The broadcast agency earmarked B600 million from its research and development fund for rights to air the competition, leaving the sports agency to scramble for another B1 billion to buy broadcasting rights, reports the Bangkok Post.
Acting NBTC secretary-general Trairat Viriyasirikul said in a statement the majority of the seven-member board approved the sum to support the free-to-air broadcast of the Fifa World Cup 2022 tournament.
“Watch for sure,” read the headline of the NBTC statement released after the meeting.
Mr Trairat did not go into details of the vote but media outlets said two board members opposed the use of the money for the month-long tournament. They were Pirongrong Ramasoota and Supat Supachalasai.
Ms Pirongrong and Mr Supat also voted against the merger between two mobile phone service providers, True Corporation and Total Access Communication (DTAC), last month.
The NBTC said the fund reserved for research and development projects could also be used to help buy rights for the World Cup. “The decision is to allow people to receive equal access to broadcasting and telecommunications services,” it said.
Thailand needs to cough up US$42.3mn (B1.6bn) to acquire rights to air all 64 games on free TV.
The money from the NBTC was short of the expectations of the Sports Authority of Thailand (SAT).
SAT governor Kongsak Yodmanee said he had expected to receive more financial aid from the telecom regulating agency.
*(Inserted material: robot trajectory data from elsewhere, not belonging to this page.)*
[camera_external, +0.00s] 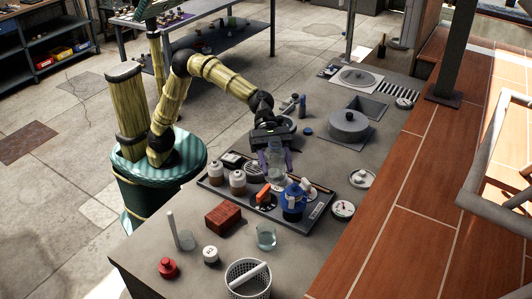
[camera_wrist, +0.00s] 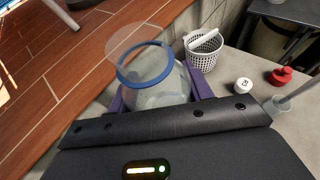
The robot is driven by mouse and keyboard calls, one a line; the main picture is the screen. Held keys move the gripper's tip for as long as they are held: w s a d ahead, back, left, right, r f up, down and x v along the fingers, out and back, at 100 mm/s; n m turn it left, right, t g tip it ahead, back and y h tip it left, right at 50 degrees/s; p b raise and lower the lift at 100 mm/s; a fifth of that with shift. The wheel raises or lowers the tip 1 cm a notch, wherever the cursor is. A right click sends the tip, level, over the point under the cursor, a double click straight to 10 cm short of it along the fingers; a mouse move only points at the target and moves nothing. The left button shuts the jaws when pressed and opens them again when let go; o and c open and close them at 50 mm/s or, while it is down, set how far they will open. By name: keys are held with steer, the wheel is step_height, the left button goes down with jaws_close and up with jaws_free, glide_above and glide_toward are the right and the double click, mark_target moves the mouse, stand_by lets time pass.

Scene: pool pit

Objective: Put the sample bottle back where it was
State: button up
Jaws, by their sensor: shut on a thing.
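The clear sample bottle (camera_external: 275,158) is between the purple fingers of my gripper (camera_external: 275,163). It looks upright over the back edge of the dark tray (camera_external: 318,212); I cannot tell whether its base touches anything. In the wrist view the bottle (camera_wrist: 160,92) shows its wide mouth with a blue ring, and the gripper's fingers (camera_wrist: 160,100) close on both sides of it. The bottle hides part of the tray behind it.
The tray holds brown-and-white jars (camera_external: 238,178), an orange item (camera_external: 264,194) and a blue jug (camera_external: 293,201). A red brick (camera_external: 222,218), a glass beaker (camera_external: 266,237) and a white basket (camera_external: 247,280) stand in front. A lidded pot (camera_external: 348,125) stands behind.

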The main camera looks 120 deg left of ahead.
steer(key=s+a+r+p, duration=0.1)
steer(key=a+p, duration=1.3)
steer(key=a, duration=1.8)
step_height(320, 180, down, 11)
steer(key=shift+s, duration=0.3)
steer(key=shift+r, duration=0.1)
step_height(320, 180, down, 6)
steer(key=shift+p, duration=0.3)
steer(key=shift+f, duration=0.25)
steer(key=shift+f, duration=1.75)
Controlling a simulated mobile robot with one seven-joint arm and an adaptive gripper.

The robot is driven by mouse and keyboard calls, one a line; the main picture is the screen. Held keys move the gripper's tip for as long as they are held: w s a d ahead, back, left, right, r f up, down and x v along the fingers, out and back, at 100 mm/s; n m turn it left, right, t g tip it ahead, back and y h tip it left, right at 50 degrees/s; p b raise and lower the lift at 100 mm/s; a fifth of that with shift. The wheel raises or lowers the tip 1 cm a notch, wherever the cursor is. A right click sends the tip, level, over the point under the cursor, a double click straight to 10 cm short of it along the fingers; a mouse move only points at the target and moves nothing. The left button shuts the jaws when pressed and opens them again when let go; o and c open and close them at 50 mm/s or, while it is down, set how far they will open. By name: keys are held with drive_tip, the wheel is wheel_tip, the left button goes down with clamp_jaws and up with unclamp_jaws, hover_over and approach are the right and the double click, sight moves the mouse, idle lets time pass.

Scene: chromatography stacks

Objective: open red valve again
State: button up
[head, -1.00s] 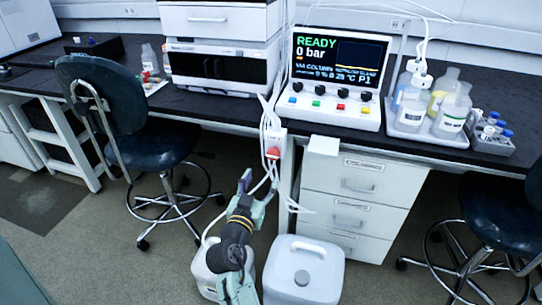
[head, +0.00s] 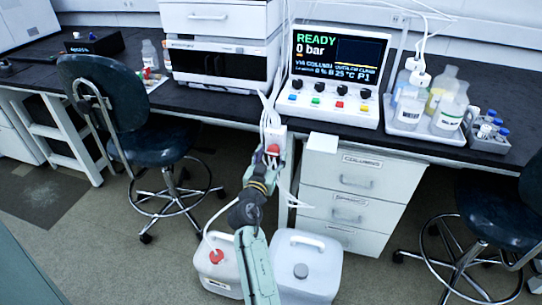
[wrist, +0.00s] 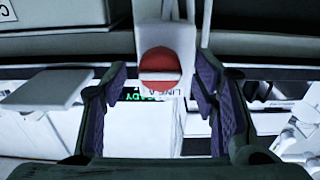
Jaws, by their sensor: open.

But he vowed a campaign to find B1bn in time for football fans to watch the first game.
Mr Kongsak did not elaborate on other financial sources, saying only that he had approached some private companies for contributions.
The World Cup will start on Nov 20 in Doha, Qatar and run until Dec 18 with a total of 64 matches.
NBTC misusing funds?
On the other side, the NBTC has been slammed by academics and the Move Forward Party for succumbing to political pressure after Deputy Prime Minister Prawit Wongsuwon promised that Thai people would be able to watch the sporting event, and even declared the money to buy the rights would come from the NBTC.
“The NBTC is receiving an order from the government,” Move Forward MP Sirikanya Tansakun, who monitored the issue, said before the NBTC board meeting.
After the NBTC board decision, Ms Sirikanya said the party planned a petition to the National Anti-Corruption Commission on grounds that the telecom regulators were using the money in ways that contradicted the original purposes of the fund.
Media scholars on Tuesday also slammed the NBTC for planning to use the fund for the wrong purposes.
Ms Pirongrong, an NBTC board member, on Tuesday said on Facebook post the fund had a clear mandate to be used to support programmes and content creators beneficial to society, including vulnerable groups.
“The NBTC has no mandate stipulated by law to support the purchase of rights for the content of the World Cup,” she wrote.
Ms Pirongrong advised the SAT to use its sports development fund to buy the rights.
“The Sports Authority of Thailand is the main agency to oversee broadcast rights for world-class sports events like this,” she said.